■ Written problem
Every line must be returned precisely as it is written.

■ Dataset section
* * * * * * *

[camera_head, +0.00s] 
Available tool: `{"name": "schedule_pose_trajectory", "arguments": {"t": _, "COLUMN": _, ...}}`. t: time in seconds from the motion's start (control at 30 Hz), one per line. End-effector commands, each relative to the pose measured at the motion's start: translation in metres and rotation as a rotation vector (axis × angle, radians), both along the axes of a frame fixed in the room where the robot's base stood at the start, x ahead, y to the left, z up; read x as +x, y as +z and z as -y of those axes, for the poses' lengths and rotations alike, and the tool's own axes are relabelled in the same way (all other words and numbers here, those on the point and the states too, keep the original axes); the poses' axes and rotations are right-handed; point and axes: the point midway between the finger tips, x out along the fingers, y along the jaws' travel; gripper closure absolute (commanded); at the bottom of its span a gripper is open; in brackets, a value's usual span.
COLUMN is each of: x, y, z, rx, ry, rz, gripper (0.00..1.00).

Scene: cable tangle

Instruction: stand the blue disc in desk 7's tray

* * * * * * *

■ Written answer
[camera_head, +0.00s] 
Available tool: `{"name": "schedule_pose_trajectory", "arguments": {"t": _, "COLUMN": _, ...}}`. t: time in seconds from the motion's start (control at 30 Hz), one per line. End-effector commands, each relative to the pose measured at the motion's start: translation in metres and rotation as a rotation vector (axis × angle, radians), both along the axes of a frame fixed in the room where the robot's base stood at the start, x ahead, y to the left, z up; read x as +x, y as +z and z as -y of those axes, for the poses' lengths and rotations alike, and the tool's own axes are relabelled in the same way (all other words and numbers here, those on the point and the states too, keep the original axes); the poses' axes and rotations are right-handed; point and axes: the point midway between the finger tips, x out along the fingers, y along the jaws' travel; gripper closure absolute (commanded); at the bottom of its span a gripper is open; in brackets, a value's usual span.
COLUMN is each of: x, y, z, rx, ry, rz, gripper (0.00..1.00).

Scene: cable tangle

Instruction: stand the blue disc in desk 7's tray

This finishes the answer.